-- start of Raw data --

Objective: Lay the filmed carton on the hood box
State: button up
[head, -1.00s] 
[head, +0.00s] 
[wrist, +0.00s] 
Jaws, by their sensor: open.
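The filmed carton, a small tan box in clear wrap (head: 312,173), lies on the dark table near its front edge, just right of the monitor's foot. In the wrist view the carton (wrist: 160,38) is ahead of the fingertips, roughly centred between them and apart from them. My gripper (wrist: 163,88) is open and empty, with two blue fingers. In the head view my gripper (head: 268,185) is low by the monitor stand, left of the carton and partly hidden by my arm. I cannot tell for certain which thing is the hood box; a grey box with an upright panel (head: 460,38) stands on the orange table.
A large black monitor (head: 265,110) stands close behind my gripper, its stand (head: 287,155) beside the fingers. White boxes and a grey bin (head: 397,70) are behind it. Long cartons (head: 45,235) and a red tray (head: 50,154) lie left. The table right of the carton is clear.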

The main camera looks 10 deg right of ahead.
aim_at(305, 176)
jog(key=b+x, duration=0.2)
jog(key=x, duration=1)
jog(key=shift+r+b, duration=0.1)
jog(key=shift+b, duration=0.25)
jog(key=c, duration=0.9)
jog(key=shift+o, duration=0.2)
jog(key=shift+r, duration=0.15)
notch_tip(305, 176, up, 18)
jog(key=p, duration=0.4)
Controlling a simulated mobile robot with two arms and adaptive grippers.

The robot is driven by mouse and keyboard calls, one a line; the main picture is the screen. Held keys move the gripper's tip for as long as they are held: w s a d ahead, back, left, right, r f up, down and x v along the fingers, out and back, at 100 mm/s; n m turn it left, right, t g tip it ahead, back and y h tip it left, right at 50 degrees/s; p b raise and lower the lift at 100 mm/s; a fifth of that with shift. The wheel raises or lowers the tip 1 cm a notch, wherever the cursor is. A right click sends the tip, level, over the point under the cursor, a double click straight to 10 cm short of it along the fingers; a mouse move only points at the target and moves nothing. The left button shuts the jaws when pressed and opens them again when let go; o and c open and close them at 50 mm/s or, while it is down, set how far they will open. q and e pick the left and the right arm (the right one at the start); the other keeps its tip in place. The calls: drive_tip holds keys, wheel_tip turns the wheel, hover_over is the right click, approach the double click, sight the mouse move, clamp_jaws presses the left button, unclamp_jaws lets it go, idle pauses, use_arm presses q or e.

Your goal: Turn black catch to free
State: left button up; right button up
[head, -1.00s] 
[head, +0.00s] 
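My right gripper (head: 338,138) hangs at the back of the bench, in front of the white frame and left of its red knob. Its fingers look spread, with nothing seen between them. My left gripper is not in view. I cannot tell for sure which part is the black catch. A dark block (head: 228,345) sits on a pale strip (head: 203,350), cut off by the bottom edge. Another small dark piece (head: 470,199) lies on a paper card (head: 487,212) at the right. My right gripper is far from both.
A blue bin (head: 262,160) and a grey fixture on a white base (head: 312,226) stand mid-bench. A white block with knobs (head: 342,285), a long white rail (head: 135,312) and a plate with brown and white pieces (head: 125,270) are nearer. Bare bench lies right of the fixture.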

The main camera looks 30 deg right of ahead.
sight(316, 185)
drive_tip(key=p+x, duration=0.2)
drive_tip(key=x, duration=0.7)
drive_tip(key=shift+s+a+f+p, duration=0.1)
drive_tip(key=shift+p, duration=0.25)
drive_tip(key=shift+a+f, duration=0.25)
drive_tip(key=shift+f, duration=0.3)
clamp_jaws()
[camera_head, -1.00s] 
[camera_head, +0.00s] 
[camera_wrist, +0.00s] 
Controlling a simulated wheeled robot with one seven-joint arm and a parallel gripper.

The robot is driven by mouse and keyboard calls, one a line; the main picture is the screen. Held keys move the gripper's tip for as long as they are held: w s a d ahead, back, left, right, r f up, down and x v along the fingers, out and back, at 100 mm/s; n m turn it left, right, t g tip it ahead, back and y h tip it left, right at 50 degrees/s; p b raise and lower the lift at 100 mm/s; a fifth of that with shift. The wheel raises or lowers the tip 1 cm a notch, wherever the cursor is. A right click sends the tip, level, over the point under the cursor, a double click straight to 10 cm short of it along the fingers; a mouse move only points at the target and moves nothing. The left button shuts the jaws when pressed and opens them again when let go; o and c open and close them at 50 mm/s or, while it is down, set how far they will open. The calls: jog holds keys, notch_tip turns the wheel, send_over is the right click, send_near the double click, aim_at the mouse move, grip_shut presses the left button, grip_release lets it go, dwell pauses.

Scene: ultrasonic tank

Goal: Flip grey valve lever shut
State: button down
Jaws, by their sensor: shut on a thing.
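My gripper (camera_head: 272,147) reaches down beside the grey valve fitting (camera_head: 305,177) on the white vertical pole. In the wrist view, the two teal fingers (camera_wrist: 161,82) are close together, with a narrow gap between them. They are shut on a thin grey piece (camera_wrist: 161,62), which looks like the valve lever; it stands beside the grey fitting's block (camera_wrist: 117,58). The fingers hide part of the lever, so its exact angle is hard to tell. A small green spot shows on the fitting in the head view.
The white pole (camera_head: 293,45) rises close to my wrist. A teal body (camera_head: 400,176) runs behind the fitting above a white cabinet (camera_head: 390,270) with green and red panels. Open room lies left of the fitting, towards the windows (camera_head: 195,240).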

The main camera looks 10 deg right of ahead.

-- end of Raw data --

* **Task description**
Gather each line that holds "Controlling".

* **Solution for this problem**
Controlling a simulated mobile robot with two arms and adaptive grippers.
Controlling a simulated wheeled robot with one seven-joint arm and a parallel gripper.

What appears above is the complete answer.